* Available data *
• • • • • • •

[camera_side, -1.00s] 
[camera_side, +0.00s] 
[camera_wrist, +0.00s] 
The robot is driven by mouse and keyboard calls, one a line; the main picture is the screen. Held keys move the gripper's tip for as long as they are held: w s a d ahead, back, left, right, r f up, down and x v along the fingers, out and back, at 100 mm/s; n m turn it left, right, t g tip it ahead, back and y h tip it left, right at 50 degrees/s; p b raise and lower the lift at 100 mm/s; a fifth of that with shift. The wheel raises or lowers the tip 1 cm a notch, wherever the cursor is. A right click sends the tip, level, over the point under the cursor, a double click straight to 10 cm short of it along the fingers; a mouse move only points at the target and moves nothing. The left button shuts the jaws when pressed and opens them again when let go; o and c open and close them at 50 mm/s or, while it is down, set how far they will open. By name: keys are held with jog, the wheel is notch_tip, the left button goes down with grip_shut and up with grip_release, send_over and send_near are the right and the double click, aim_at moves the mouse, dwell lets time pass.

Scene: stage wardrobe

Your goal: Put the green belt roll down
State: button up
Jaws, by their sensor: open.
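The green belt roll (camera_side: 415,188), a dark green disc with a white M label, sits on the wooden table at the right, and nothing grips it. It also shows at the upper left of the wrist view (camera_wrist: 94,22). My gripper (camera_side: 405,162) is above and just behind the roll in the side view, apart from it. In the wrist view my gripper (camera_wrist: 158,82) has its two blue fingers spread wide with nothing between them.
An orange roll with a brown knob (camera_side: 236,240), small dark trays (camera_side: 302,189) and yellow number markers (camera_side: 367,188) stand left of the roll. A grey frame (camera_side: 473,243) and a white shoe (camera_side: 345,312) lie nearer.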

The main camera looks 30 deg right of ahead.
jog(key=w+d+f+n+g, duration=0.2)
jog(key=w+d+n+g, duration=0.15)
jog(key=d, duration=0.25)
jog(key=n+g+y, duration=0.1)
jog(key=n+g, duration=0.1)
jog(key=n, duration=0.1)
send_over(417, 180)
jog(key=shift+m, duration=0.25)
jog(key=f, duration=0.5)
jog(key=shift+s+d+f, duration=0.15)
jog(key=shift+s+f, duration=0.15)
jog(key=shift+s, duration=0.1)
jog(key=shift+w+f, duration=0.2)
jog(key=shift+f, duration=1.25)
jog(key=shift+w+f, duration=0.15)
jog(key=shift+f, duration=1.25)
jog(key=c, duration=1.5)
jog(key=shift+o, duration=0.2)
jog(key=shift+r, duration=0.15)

• • • • • • •

* Given task *
Copy all the lines, exactly.

* Correct response *
[camera_side, -1.00s] 
[camera_side, +0.00s] 
[camera_wrist, +0.00s] 
The robot is driven by mouse and keyboard calls, one a line; the main picture is the screen. Held keys move the gripper's tip for as long as they are held: w s a d ahead, back, left, right, r f up, down and x v along the fingers, out and back, at 100 mm/s; n m turn it left, right, t g tip it ahead, back and y h tip it left, right at 50 degrees/s; p b raise and lower the lift at 100 mm/s; a fifth of that with shift. The wheel raises or lowers the tip 1 cm a notch, wherever the cursor is. A right click sends the tip, level, over the point under the cursor, a double click straight to 10 cm short of it along the fingers; a mouse move only points at the target and moves nothing. The left button shuts the jaws when pressed and opens them again when let go; o and c open and close them at 50 mm/s or, while it is down, set how far they will open. By name: keys are held with jog, the wheel is notch_tip, the left button goes down with grip_shut and up with grip_release, send_over and send_near are the right and the double click, aim_at moves the mouse, dwell lets time pass.

Scene: stage wardrobe

Your goal: Put the green belt roll down
State: button up
Jaws, by their sensor: open.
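The green belt roll (camera_side: 415,188), a dark green disc with a white M label, sits on the wooden table at the right, and nothing grips it. It also shows at the upper left of the wrist view (camera_wrist: 94,22). My gripper (camera_side: 405,162) is above and just behind the roll in the side view, apart from it. In the wrist view my gripper (camera_wrist: 158,82) has its two blue fingers spread wide with nothing between them.
An orange roll with a brown knob (camera_side: 236,240), small dark trays (camera_side: 302,189) and yellow number markers (camera_side: 367,188) stand left of the roll. A grey frame (camera_side: 473,243) and a white shoe (camera_side: 345,312) lie nearer.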

The main camera looks 30 deg right of ahead.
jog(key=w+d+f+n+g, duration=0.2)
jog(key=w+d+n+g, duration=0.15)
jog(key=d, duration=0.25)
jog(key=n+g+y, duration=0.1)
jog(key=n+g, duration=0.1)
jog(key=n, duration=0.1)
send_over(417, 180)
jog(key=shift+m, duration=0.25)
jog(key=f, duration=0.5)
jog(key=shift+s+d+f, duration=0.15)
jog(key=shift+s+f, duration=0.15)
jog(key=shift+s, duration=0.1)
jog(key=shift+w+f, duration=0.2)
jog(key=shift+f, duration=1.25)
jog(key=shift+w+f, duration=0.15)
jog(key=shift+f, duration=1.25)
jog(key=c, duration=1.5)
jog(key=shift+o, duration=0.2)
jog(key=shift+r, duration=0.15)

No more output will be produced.